- [What you are asked to do] Word for word, transcribe the lines below and drop the pictures.

- [Collected data]

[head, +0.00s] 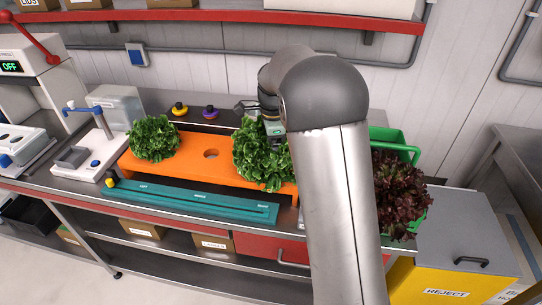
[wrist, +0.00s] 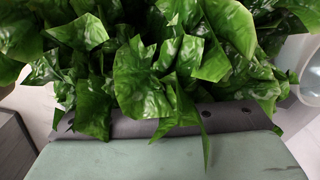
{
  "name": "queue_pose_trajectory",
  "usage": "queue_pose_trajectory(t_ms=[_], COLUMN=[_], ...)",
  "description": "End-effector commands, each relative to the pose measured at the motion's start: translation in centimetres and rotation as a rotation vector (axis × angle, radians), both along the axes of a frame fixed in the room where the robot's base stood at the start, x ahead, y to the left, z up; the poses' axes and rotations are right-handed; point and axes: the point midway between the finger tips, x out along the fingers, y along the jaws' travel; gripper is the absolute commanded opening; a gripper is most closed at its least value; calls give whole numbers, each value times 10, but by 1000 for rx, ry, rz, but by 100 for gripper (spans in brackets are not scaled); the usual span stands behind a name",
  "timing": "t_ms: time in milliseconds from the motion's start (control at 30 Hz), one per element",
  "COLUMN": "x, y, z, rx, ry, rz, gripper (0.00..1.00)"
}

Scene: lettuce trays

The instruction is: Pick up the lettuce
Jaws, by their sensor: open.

- [Reply to the exercise]
[head, +0.00s] 
[wrist, +0.00s] 
{
  "name": "queue_pose_trajectory",
  "usage": "queue_pose_trajectory(t_ms=[_], COLUMN=[_], ...)",
  "description": "End-effector commands, each relative to the pose measured at the motion's start: translation in centimetres and rotation as a rotation vector (axis × angle, radians), both along the axes of a frame fixed in the room where the robot's base stood at the start, x ahead, y to the left, z up; the poses' axes and rotations are right-handed; point and axes: the point midway between the finger tips, x out along the fingers, y along the jaws' travel; gripper is the absolute commanded opening; a gripper is most closed at its least value; calls give whole numbers, each value times 10, but by 1000 for rx, ry, rz, but by 100 for gripper (spans in brackets are not scaled); the usual span stands behind a name",
  "timing": "t_ms: time in milliseconds from the motion's start (control at 30 Hz), one per element",
  "COLUMN": "x, y, z, rx, ry, rz, gripper (0.00..1.00)"
}

Scene: lettuce trays

The instruction is: Pick up the lettuce
Jaws, by their sensor: open.

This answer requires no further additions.